Exercise requirements: In the records that follow, locate every line with "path" and extract it.

Available data:

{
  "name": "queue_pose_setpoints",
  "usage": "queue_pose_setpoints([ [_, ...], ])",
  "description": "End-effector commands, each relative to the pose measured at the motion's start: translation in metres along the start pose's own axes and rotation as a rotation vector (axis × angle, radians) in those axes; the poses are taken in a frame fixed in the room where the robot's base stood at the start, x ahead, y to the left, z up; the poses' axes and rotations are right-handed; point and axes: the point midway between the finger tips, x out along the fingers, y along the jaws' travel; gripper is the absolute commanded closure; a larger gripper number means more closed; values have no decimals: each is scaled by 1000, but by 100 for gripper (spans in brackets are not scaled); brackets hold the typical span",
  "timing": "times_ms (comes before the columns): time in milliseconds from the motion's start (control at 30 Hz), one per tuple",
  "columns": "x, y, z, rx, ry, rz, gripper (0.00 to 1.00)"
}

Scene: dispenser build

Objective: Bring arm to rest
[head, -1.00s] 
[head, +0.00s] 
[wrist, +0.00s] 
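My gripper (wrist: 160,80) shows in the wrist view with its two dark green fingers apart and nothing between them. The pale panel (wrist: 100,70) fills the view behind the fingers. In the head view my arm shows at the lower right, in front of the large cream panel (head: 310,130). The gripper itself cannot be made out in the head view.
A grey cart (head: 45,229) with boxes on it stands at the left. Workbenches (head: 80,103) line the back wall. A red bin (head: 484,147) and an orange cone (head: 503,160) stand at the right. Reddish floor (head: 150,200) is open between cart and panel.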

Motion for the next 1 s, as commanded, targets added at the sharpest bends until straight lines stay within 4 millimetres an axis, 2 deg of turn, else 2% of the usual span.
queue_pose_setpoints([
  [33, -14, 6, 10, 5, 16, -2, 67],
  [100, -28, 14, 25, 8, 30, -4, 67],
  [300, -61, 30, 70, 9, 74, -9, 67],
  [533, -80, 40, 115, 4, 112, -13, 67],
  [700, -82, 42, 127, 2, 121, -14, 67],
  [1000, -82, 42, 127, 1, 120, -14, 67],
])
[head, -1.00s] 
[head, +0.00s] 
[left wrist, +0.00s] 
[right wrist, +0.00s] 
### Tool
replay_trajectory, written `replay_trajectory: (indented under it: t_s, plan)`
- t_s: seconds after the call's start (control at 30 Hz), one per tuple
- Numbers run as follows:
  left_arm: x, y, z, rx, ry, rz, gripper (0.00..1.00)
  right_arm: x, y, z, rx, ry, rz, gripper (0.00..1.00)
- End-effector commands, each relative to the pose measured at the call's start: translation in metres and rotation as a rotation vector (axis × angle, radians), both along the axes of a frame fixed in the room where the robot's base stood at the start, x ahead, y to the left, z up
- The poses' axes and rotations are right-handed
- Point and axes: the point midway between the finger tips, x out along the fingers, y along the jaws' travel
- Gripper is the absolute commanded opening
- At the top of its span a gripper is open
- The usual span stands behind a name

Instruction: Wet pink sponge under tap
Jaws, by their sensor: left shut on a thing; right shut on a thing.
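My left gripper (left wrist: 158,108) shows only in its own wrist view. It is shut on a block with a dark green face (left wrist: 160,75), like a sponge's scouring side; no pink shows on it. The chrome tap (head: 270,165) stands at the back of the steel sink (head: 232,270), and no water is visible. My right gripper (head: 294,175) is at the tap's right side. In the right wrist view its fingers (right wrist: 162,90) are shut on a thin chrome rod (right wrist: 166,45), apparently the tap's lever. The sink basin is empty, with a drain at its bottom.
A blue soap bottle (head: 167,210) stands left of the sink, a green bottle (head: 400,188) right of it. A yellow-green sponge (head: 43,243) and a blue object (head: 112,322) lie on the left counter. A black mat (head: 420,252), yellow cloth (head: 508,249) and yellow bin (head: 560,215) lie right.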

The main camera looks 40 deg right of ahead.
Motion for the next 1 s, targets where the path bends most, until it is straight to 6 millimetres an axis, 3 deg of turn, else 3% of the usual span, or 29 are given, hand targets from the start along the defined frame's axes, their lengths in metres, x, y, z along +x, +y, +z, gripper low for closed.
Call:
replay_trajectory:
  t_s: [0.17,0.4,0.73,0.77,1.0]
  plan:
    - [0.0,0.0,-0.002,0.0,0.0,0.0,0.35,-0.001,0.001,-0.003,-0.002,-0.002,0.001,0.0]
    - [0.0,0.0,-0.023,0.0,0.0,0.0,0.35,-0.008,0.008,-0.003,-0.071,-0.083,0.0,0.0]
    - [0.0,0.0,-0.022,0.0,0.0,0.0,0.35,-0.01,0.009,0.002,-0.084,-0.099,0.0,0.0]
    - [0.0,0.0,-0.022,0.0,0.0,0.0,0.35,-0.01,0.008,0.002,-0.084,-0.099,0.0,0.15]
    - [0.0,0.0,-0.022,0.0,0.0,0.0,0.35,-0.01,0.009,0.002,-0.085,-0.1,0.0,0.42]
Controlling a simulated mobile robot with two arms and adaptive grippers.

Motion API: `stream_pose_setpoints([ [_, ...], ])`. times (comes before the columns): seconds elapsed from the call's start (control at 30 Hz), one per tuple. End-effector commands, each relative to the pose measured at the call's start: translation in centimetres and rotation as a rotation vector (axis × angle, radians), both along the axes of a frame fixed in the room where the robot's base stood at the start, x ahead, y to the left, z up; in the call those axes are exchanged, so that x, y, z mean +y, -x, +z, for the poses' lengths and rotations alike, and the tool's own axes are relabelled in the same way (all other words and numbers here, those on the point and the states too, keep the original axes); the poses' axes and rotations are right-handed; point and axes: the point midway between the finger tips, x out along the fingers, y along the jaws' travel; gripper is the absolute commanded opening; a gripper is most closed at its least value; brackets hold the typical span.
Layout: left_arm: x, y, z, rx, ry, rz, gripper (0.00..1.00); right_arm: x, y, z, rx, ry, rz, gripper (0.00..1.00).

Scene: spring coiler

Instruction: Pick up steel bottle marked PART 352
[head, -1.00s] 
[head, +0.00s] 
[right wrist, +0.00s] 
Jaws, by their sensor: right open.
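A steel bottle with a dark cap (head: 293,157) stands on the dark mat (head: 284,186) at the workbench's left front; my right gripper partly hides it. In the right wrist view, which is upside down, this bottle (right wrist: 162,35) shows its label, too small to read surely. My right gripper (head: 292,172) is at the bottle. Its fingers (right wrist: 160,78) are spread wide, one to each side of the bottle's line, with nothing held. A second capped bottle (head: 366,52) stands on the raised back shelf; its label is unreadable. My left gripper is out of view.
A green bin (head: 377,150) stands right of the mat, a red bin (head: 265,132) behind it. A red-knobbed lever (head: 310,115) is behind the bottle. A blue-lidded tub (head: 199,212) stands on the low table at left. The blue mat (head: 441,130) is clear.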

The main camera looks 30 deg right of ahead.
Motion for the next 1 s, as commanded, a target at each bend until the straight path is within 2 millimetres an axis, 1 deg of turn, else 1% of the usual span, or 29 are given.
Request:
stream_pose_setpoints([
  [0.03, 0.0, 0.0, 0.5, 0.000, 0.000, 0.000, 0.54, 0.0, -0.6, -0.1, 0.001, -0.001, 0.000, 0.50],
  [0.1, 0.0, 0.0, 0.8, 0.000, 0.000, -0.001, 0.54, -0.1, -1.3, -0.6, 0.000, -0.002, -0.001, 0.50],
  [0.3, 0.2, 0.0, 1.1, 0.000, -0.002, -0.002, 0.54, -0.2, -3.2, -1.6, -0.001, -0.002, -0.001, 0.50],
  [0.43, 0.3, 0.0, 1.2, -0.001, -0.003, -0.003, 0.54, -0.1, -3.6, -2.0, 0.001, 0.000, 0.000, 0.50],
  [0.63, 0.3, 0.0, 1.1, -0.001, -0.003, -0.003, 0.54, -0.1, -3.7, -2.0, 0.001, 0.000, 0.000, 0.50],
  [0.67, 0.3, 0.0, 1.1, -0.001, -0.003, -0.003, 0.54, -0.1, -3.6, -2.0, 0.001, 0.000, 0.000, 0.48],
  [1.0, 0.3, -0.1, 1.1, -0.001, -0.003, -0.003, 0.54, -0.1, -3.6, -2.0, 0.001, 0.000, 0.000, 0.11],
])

Result:
Motion for the next 1 s, targets where the path bends most, until it is straight to 6 millimetres an axis, 3 deg of turn, else 3% of the usual span, or 29 are given, hand targets from the start along the defined frame's axes, their lengths in metres, x, y, z along +x, +y, +z, gripper low for closed.
Motion for the next 1 s, as commanded, a target at each bend until the straight path is within 2 millimetres an axis, 1 deg of turn, else 1% of the usual span, or 29 are given.

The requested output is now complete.